▶ _GIVEN EXERCISE_: Each line from the start of the data below through the one containing "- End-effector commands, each" must be reproduced exactly.

— Begin DATA EXCERPT —

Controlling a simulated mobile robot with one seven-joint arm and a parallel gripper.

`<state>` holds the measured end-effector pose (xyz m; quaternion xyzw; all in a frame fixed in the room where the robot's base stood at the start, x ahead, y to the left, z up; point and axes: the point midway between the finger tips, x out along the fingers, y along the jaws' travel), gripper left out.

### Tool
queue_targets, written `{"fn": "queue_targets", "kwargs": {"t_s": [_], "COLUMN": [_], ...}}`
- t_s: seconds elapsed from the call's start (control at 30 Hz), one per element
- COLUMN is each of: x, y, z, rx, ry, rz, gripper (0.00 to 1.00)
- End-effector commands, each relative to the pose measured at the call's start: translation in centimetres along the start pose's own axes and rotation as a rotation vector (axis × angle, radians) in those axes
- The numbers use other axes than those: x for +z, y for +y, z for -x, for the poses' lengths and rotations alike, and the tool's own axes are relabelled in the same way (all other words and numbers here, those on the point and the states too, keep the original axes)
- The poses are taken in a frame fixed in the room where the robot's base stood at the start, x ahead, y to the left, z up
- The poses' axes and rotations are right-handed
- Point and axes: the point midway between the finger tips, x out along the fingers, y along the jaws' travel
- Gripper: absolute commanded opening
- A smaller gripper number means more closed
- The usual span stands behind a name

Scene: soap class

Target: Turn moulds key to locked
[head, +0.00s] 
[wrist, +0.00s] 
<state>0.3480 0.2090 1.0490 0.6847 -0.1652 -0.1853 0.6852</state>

— End DATA EXCERPT —

▶ _REPLY_:
Controlling a simulated mobile robot with one seven-joint arm and a parallel gripper.

`<state>` holds the measured end-effector pose (xyz m; quaternion xyzw; all in a frame fixed in the room where the robot's base stood at the start, x ahead, y to the left, z up; point and axes: the point midway between the finger tips, x out along the fingers, y along the jaws' travel), gripper left out.

### Tool
queue_targets, written `{"fn": "queue_targets", "kwargs": {"t_s": [_], "COLUMN": [_], ...}}`
- t_s: seconds elapsed from the call's start (control at 30 Hz), one per element
- COLUMN is each of: x, y, z, rx, ry, rz, gripper (0.00 to 1.00)
- End-effector commands, each relative to the pose measured at the call's start: translation in centimetres along the start pose's own axes and rotation as a rotation vector (axis × angle, radians) in those axes

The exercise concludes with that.